Simon Willison’s Weblog


Porting my blog to Python 3

21st October 2017

This blog is now running on Python 3! Admittedly this is nearly nine years after the first release of Python 3.0, but it’s the first Python 3 project I’ve deployed myself so I’m pretty excited about it.

Library authors like to use six to allow them to write code that supports both Python 2 and Python 3 at the same time… but my blog isn’t a library, so I used the 2to3 conversion tool that ships with Python instead.

And… it worked pretty well! I ran the following command from my project’s root directory:

2to3 -w -n blog/ config/ redirects/ feedstats/

The -w option causes the files to be over-written in place. Since everything is already in git, there was no reason to have 2to3 show my a diff without applying it. Likewise, the -n option tells 2to3 not to bother saving backups of the files it modifies.

Here’s the initial commit containing mostly the 2to3 changes.

Next step: run the tests! My test suite may be very thin, but it does at least check that the app can run its migrations, start up and serve a few basic pages without errors. One of my migrations was failing due to rogue bytestrings but that was an easy fix.

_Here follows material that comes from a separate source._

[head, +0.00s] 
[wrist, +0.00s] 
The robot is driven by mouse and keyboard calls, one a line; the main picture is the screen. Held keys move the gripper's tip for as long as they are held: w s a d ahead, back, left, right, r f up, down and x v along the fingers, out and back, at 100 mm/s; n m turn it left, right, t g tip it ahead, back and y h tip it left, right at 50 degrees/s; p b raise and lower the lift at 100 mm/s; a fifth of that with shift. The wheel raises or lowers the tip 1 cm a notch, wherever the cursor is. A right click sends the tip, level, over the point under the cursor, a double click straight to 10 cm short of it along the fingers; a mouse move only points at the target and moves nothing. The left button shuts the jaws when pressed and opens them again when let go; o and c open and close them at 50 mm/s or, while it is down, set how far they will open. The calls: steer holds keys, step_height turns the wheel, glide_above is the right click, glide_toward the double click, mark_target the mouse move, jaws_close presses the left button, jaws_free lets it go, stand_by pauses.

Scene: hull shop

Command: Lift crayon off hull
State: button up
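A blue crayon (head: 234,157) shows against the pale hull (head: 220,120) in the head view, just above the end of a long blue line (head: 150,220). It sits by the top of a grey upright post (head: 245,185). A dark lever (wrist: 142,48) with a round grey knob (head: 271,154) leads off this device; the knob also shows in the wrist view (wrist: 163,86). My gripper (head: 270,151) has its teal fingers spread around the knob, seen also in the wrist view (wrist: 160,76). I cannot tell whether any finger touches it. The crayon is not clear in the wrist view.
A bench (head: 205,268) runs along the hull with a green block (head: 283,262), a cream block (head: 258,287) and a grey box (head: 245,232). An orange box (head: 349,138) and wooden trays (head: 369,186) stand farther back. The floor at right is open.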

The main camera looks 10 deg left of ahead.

At this point I started to lean heavily on my continuous integration setup built on Travis CI. All of my Python 3 work took place in a branch, and all it took was a one line change to my .travis.yml for Travis to start running the tests for that branch using Python 3.

With the basic tests working, I made my first deploy to my Heroku staging instance—after first modifying my Heroku runtime.txt to tell it to use Python 3.6.2. My staging environment allowed me to sanity check that everything would work OK when deployed to Heroku.

At this point I got a bit lazy. The responsible thing to do would have been extensive manual testing plus systematic unit test coverage of core functionality. My blog is hardly a critical piece of infrastructure though, so I went with the faster option: put it all live and use Sentry to see if anything breaks.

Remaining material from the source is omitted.